As for young versus old writers, I think there are two ways of looking at that. Hope and despair (or faith and doubt) fuel desperation, and that's a very self-defeating thing as a craftsman. When you start thinking in terms of "What will finish my book?" instead of "What will make it awesome?" you're writing with hope and despair. When you start thinking "I can do this. Please let me do this!" you're distracting yourself in the same way. It's widely considered a truism among critics that older writers tend to write more complex material because they're capable of taking on bigger challenges in the craft. I think maybe what you're referring to, Guy, is the idea that younger writers have more passion about their work. That I agree with. I think we see it among musicians, painters, just about every form of artist. Young people are angry at the world, struggling to find a voice and wanting to make a difference. Already successful people too often just write stories without that same vitality. (That isn't universal, obviously, but I think we've seen it in many artists' works.) But vitality is not the same thing as faith or doubt, and is a very different emotion to tap into. Vitality makes you think, "What can make my story rattle bones?" instead of "I need this to work."

C. Lee McKenzie said...

Hi Lorrie,

I guess you know you're not alone experiencing this kind of setback. I have a friend who just emailed last week with the same news.

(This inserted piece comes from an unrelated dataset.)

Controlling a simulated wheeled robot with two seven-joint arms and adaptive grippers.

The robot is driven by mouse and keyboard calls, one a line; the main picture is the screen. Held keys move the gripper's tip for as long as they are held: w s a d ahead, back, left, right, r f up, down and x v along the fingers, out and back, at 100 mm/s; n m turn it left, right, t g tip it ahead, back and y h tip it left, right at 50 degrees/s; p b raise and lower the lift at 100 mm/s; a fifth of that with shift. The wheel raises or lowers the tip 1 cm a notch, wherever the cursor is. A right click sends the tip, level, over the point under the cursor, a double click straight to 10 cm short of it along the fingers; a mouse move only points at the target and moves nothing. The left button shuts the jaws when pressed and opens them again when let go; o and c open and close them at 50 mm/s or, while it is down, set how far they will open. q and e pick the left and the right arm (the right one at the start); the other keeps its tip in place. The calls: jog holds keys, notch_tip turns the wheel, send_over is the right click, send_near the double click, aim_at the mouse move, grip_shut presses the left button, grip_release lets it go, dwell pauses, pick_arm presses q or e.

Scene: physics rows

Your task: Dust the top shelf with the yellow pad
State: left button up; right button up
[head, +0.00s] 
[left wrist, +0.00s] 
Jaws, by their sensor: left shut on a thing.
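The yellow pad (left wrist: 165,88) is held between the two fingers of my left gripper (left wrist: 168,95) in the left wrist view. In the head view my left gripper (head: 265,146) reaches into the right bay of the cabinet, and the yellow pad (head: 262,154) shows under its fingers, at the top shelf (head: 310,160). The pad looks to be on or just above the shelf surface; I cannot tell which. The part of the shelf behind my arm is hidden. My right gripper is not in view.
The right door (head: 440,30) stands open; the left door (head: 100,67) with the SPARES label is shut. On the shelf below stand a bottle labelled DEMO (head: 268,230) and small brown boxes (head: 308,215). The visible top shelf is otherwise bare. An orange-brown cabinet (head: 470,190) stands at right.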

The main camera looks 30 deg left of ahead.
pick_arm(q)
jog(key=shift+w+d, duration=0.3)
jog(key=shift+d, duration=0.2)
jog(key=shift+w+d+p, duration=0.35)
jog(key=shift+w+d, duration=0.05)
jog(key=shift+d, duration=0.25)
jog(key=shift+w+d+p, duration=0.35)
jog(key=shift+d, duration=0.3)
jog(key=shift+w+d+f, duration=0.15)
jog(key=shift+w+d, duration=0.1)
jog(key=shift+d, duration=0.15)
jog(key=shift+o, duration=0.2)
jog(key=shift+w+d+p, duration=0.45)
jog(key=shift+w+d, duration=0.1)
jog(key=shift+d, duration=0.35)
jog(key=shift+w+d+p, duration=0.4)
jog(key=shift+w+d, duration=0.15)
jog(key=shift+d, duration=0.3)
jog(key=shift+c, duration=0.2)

I have two traditionally published books, but I also can share one of those "Oh no! What now?" things that happened. Just after the publication of my second book, the publisher closed shop and held onto the rights of all their authors, essentially keeping us in limbo. Finally, after some negotiation we managed to have our rights reverted, but without a huge campaign effort on each of our parts, the books were buried in obscurity.

I now have a third book out, and this time I'm in control. I published it myself. I'm the only one who can decide if and when to stop selling it.

Your post is so right. Keep going. Don't give up.